EXTRACTED RECORDS
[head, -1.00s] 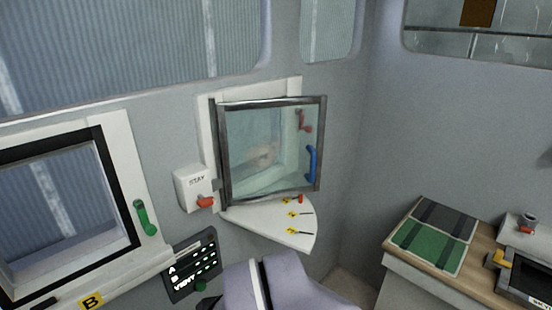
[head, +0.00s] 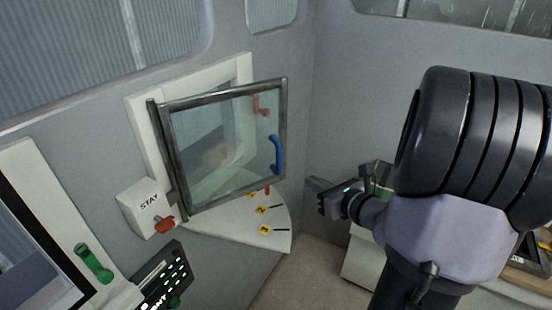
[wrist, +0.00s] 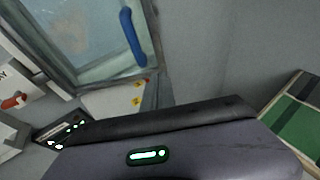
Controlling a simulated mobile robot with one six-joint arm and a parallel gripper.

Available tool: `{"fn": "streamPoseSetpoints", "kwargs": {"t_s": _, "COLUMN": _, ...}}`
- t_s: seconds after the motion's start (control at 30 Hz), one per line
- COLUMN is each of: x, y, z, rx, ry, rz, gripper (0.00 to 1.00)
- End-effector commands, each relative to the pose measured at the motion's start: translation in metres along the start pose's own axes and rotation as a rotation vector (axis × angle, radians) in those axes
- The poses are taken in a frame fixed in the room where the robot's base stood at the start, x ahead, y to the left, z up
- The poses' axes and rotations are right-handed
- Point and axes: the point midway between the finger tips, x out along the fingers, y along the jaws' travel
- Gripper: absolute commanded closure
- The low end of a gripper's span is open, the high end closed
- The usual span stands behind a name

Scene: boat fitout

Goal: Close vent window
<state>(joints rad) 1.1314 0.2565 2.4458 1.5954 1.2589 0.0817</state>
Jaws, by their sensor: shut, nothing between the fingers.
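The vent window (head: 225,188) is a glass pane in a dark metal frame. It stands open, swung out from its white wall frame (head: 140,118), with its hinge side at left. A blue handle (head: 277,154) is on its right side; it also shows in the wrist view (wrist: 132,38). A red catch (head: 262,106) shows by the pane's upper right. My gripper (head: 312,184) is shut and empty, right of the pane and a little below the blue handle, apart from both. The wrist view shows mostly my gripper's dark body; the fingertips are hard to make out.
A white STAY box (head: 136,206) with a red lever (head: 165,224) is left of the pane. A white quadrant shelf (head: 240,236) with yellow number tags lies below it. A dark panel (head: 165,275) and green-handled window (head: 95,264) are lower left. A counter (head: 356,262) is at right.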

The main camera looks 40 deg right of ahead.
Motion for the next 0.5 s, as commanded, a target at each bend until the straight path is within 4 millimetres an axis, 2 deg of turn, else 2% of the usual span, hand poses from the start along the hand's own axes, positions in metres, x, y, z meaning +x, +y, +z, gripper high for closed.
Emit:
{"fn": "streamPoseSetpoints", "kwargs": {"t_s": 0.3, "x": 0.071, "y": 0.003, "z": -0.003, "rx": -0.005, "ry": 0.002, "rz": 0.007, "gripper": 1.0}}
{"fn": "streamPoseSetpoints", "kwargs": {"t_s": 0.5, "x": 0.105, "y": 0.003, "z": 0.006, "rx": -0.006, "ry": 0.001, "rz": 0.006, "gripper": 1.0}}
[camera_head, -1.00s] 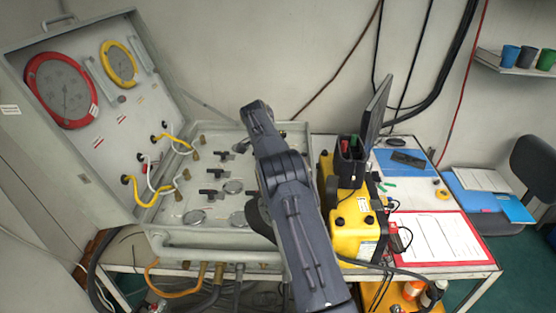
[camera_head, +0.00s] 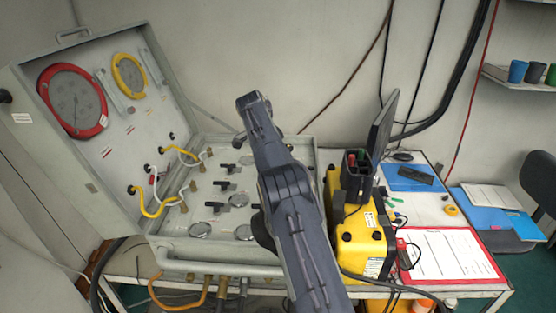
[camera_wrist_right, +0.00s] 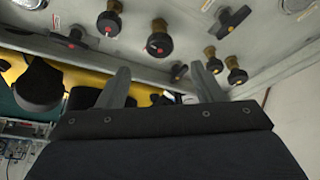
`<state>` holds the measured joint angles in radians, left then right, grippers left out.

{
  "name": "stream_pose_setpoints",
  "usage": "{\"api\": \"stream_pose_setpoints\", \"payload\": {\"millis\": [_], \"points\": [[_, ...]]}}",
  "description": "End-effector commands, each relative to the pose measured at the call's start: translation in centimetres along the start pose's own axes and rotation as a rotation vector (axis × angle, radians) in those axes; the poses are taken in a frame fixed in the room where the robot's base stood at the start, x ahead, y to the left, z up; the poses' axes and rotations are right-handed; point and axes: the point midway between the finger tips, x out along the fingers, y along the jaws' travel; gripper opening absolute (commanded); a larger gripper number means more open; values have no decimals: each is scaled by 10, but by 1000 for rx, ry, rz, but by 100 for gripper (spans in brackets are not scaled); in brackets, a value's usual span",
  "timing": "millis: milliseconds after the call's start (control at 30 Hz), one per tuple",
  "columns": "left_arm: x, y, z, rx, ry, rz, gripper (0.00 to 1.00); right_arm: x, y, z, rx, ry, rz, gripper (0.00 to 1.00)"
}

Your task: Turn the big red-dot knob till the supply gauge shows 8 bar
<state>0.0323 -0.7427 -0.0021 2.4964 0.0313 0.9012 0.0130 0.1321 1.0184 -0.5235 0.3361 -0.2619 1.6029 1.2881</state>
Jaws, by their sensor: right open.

THE EXERCISE
Gather every line from the listing above in which the word "high" appears.

RESPONSE TO THIS TASK
- The low end of a gripper's span is open, the high end closed
Motion for the next 0.5 s, as commanded, a target at each bend until the straight path is within 4 millimetres an axis, 2 deg of turn, else 2% of the usual span, hand poses from the start along the hand's own axes, positions in metres, x, y, z meaning +x, +y, +z, gripper high for closed.

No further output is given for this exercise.